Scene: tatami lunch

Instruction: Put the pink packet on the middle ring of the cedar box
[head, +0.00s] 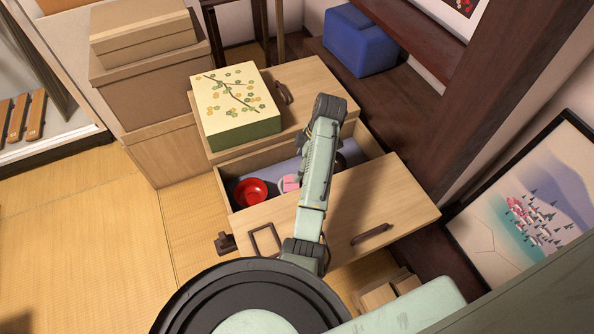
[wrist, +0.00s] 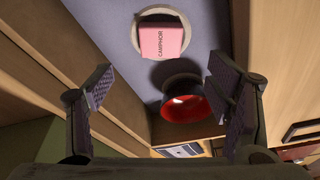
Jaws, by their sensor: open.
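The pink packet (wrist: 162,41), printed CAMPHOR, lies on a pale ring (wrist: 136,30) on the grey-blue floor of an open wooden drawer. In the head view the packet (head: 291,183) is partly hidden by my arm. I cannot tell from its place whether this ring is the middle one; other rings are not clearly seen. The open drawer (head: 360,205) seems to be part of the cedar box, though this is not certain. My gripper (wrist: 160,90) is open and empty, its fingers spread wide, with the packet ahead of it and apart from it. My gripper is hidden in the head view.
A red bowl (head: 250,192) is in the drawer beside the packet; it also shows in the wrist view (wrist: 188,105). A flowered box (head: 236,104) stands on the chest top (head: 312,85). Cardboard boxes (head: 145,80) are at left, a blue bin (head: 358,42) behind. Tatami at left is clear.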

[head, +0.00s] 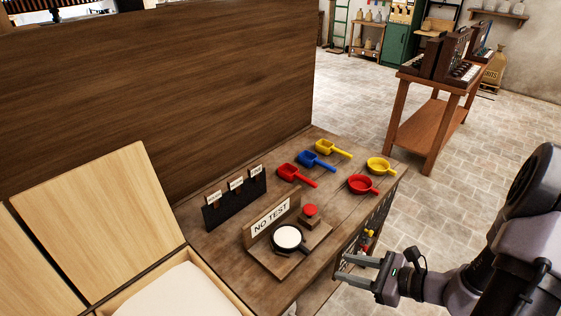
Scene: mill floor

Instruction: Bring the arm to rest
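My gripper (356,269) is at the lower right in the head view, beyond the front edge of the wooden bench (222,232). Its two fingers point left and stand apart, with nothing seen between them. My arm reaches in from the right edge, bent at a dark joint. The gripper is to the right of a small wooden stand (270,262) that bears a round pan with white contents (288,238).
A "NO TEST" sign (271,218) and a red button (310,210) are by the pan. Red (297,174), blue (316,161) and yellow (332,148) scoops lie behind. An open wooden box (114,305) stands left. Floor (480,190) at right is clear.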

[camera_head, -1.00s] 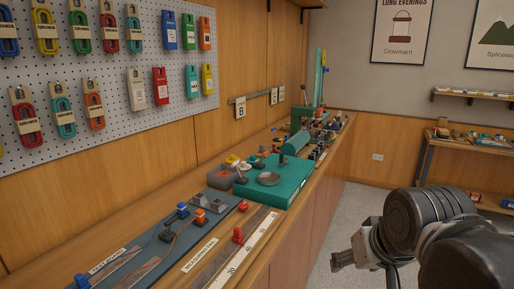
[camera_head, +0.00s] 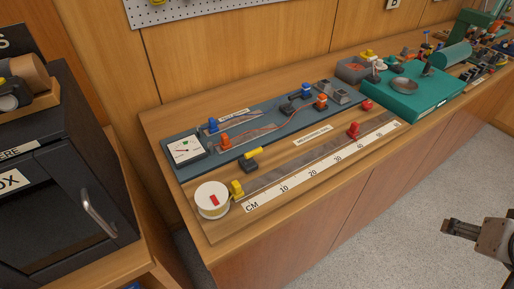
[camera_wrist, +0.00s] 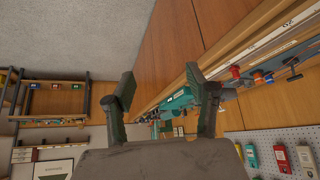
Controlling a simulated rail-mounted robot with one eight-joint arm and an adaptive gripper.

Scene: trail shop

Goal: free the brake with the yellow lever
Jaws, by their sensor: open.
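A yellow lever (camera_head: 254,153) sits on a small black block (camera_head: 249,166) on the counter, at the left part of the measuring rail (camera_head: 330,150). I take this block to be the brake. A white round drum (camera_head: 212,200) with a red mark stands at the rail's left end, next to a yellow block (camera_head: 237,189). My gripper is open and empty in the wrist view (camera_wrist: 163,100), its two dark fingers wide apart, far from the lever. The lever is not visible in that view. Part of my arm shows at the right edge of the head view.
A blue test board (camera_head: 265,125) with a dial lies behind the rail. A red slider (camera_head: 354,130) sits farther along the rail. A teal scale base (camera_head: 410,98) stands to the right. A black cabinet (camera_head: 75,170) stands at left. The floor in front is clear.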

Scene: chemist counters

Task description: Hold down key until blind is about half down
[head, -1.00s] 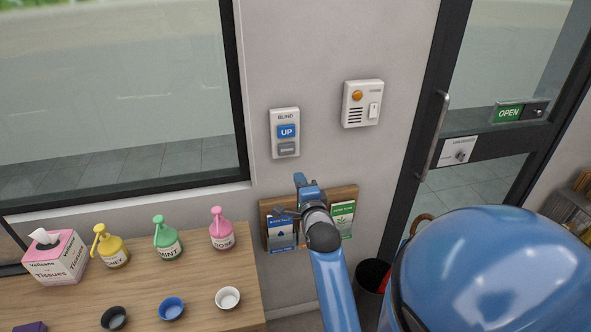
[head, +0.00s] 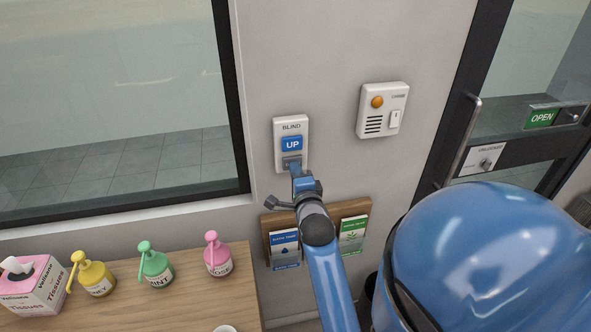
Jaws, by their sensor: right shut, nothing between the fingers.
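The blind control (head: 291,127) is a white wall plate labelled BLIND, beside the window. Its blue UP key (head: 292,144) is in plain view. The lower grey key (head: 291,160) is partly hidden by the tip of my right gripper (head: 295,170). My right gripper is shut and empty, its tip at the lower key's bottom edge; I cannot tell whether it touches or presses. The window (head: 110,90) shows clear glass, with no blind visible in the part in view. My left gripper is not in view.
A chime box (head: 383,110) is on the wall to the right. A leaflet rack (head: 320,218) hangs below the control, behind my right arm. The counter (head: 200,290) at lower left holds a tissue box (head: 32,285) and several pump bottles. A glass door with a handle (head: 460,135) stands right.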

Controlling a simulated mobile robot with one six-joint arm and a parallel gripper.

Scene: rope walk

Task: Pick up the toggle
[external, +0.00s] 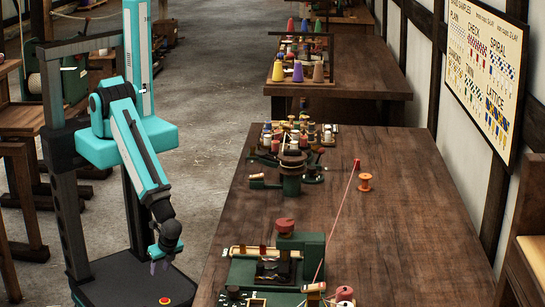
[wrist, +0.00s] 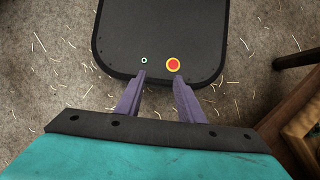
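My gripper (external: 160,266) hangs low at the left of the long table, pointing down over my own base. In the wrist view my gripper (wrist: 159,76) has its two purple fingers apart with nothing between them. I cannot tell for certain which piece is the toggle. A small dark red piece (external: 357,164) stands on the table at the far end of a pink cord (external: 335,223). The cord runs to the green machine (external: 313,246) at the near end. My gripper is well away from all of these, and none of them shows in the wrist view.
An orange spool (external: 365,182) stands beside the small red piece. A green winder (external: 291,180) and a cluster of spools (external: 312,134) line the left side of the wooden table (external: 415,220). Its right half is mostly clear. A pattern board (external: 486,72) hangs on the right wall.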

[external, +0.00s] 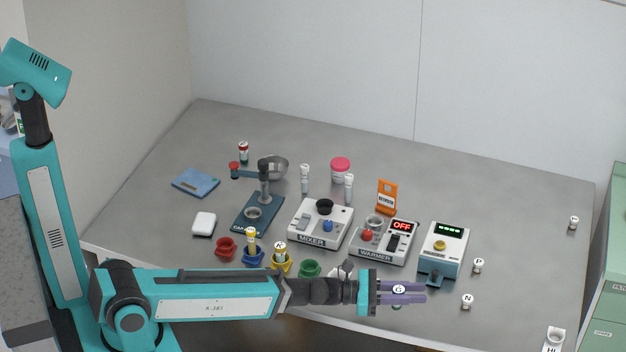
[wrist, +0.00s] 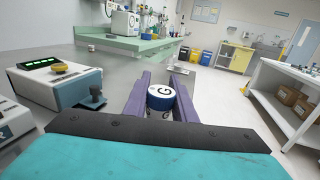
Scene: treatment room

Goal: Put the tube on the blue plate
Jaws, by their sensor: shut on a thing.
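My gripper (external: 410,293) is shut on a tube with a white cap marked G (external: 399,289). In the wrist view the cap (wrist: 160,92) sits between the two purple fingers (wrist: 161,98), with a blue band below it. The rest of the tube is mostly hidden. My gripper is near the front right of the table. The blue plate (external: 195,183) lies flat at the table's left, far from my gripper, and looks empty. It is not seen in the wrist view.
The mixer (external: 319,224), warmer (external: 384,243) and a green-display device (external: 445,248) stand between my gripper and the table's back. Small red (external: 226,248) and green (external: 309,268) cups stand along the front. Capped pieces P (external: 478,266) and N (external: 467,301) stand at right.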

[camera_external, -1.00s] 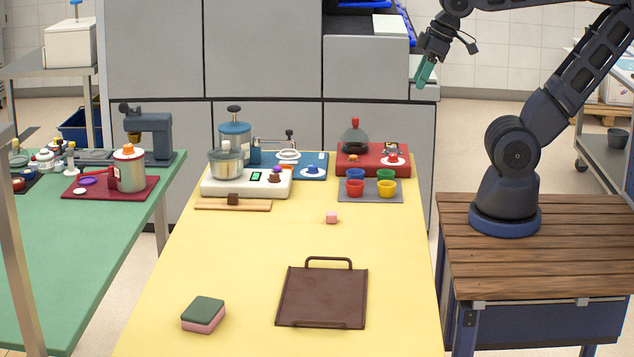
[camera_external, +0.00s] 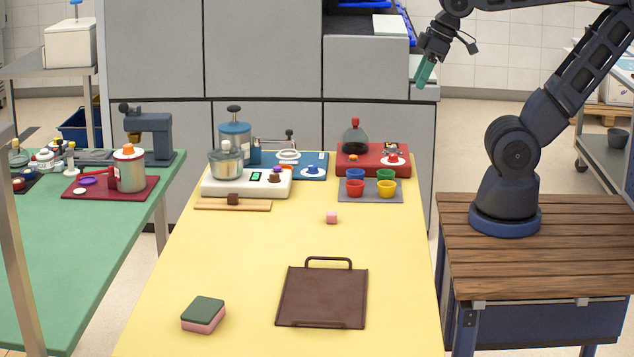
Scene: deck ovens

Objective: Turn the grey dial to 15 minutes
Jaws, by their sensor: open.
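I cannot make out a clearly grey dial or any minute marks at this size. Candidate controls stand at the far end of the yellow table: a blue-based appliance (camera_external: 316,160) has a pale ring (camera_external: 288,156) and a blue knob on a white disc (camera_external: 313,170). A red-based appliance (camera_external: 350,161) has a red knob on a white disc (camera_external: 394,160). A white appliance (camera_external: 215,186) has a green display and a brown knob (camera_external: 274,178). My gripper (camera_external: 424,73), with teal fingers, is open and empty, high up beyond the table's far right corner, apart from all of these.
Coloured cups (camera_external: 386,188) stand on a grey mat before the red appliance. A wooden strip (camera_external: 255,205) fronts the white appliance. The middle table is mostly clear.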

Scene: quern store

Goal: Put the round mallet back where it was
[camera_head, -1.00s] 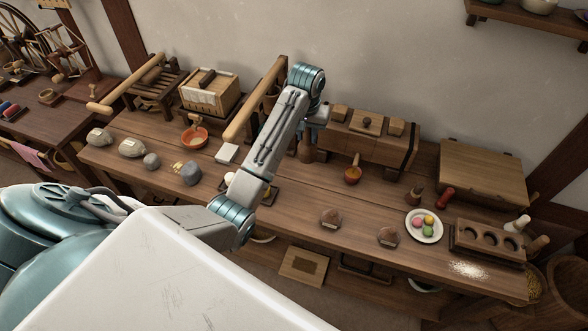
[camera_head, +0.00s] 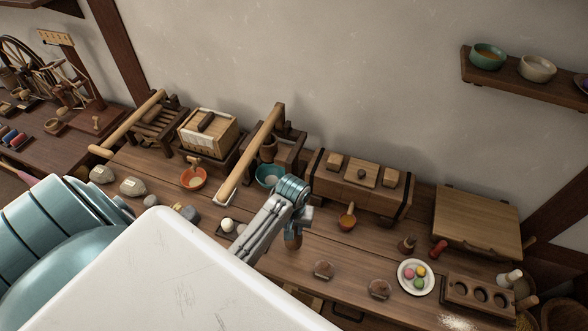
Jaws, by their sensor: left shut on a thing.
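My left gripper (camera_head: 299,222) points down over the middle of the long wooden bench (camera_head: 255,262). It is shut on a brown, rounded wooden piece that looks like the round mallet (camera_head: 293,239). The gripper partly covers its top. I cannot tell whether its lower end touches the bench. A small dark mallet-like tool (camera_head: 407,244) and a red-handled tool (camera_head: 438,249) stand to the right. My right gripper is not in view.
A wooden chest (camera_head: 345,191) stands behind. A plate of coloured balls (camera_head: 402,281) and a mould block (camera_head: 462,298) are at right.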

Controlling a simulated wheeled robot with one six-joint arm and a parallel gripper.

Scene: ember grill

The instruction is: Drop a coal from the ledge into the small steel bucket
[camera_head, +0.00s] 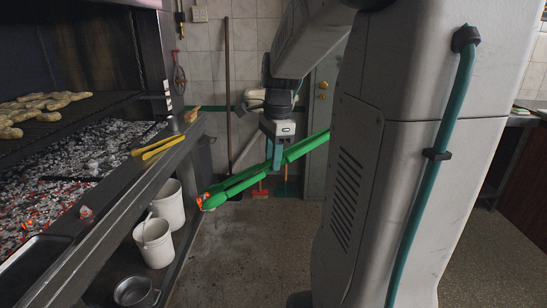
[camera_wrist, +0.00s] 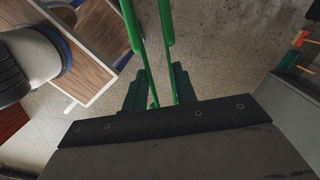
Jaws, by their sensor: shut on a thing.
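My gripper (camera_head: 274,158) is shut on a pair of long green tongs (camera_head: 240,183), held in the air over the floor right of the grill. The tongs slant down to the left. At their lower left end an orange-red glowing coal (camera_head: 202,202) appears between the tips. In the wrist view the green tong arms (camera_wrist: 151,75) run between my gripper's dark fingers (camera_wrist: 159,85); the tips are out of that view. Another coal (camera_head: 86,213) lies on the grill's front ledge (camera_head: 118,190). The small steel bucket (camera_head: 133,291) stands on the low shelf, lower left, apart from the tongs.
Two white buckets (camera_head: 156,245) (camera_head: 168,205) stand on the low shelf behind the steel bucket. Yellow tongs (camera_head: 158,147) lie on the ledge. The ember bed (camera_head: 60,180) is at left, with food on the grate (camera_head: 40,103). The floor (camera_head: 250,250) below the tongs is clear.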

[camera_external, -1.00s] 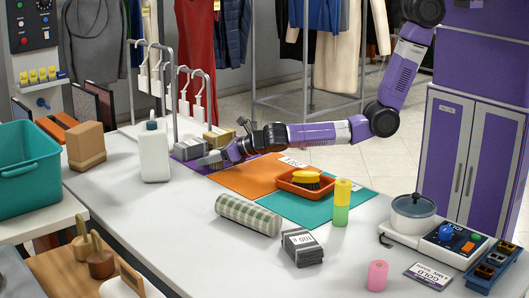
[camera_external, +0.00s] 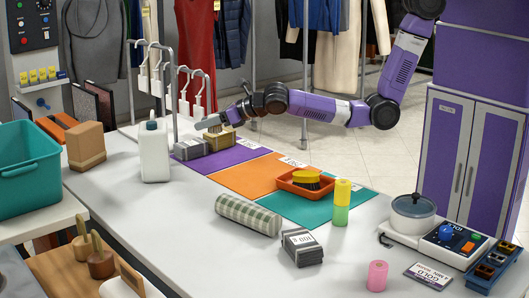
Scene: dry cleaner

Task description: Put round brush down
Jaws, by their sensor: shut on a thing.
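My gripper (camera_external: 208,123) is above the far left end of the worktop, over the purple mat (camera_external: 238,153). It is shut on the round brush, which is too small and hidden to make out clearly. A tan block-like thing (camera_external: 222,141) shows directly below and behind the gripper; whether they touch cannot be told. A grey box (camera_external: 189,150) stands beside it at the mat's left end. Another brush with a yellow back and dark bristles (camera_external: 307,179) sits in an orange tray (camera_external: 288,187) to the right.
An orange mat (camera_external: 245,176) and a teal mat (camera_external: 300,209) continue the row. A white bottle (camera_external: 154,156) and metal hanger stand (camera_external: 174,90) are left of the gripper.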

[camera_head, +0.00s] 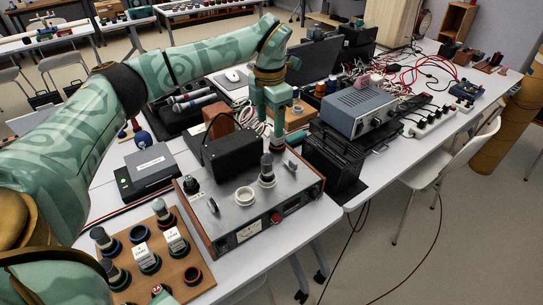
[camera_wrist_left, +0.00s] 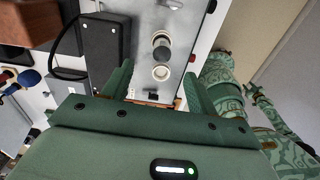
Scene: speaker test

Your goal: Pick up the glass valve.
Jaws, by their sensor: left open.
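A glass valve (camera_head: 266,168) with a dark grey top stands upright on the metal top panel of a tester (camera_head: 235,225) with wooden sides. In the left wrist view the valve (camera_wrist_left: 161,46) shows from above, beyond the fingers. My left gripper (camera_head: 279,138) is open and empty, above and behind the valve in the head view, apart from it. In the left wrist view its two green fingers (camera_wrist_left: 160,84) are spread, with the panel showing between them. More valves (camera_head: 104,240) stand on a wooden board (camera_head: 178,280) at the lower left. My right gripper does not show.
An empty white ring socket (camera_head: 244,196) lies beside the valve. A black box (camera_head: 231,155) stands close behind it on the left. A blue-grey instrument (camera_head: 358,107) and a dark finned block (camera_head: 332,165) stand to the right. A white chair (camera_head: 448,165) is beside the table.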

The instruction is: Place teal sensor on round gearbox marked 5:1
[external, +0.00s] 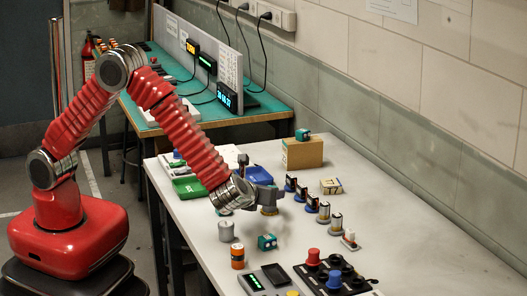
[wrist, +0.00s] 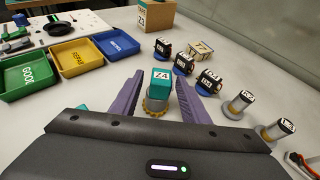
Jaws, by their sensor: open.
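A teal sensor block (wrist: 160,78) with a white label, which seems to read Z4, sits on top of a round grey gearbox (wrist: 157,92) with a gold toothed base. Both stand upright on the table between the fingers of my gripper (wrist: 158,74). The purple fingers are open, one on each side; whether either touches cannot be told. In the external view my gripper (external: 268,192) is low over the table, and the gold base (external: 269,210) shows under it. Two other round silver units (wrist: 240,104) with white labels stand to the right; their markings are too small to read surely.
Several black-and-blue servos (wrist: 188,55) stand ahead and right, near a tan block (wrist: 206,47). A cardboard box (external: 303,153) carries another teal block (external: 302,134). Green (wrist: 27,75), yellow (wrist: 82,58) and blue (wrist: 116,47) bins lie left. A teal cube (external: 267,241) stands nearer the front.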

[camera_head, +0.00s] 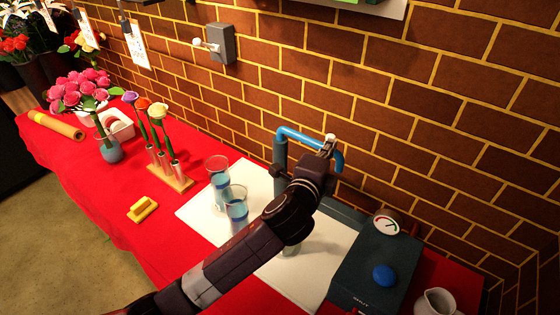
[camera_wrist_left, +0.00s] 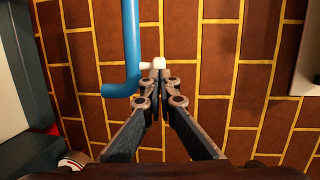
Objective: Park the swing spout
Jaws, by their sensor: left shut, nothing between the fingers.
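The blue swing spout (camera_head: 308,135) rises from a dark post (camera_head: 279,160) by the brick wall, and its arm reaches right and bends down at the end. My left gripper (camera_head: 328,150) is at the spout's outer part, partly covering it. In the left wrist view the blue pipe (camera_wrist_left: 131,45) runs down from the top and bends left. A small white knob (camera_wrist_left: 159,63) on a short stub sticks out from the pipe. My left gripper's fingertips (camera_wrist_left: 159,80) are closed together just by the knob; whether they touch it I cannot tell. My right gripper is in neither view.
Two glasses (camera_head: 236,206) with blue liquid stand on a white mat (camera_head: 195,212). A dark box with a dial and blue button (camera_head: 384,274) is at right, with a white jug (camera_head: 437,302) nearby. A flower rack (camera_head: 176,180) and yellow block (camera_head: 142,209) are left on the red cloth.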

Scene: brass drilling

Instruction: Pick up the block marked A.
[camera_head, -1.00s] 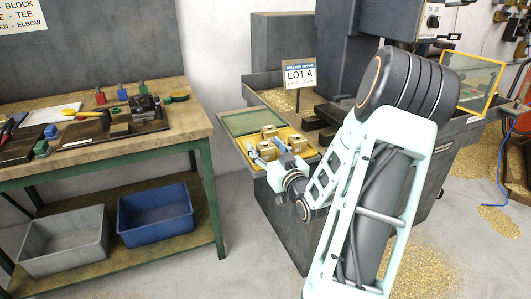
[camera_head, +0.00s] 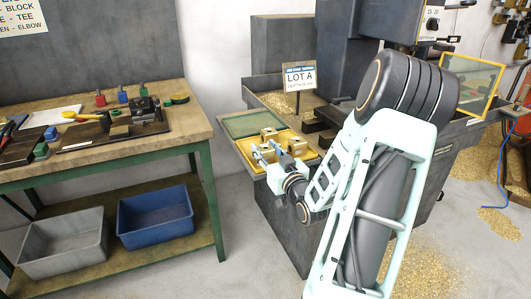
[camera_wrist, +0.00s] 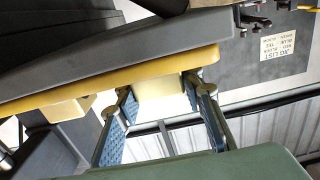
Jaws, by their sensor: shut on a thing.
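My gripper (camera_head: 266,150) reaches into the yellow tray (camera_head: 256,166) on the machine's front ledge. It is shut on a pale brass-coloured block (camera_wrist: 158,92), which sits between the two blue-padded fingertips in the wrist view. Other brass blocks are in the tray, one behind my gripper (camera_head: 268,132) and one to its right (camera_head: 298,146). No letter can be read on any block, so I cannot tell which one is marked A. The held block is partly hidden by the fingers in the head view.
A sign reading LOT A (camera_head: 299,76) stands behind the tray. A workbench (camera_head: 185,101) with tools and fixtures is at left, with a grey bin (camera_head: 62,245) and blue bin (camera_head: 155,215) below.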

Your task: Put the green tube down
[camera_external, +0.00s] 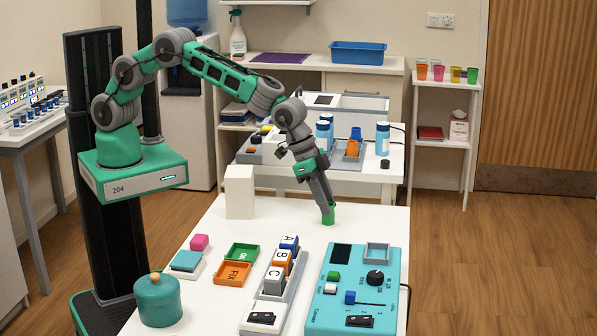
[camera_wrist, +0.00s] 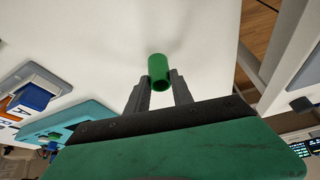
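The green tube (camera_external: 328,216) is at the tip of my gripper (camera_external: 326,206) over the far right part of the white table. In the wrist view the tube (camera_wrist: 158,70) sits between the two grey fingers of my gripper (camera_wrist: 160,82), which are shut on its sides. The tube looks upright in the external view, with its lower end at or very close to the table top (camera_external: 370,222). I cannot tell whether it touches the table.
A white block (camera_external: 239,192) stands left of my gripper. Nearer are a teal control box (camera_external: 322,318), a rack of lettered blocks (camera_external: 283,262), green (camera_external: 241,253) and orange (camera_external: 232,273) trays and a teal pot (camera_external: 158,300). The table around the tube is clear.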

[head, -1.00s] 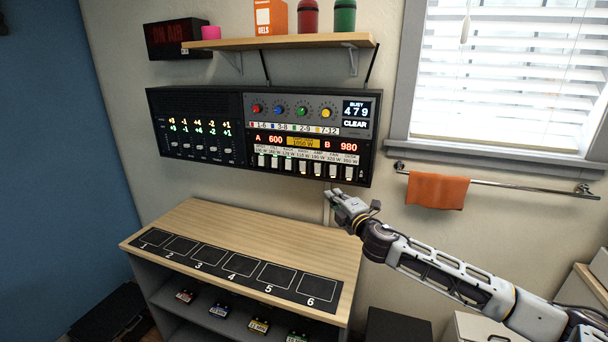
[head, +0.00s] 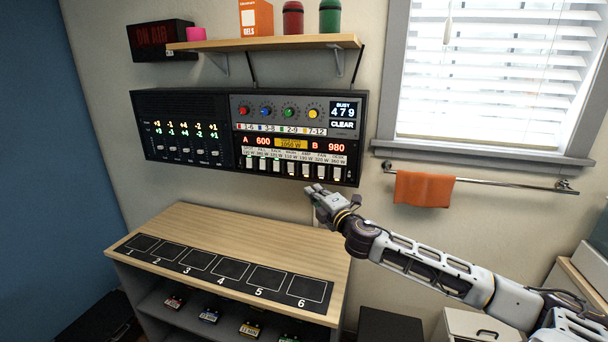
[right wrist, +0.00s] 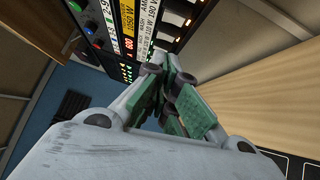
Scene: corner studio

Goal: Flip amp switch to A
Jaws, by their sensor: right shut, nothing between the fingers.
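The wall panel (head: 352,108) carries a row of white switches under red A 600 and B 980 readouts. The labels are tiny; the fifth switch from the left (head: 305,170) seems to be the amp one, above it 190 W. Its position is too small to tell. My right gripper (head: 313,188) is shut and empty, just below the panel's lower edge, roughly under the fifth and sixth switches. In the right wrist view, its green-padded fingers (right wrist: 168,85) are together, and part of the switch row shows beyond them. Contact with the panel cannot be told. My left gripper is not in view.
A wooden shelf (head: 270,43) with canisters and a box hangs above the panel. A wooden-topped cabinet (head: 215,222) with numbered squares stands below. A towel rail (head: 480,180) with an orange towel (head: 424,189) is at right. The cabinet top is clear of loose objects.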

========

- [Description of the task]: What is the number of lines in these records that contain "parallel"? Reply with the number only.

- [Full response]: 2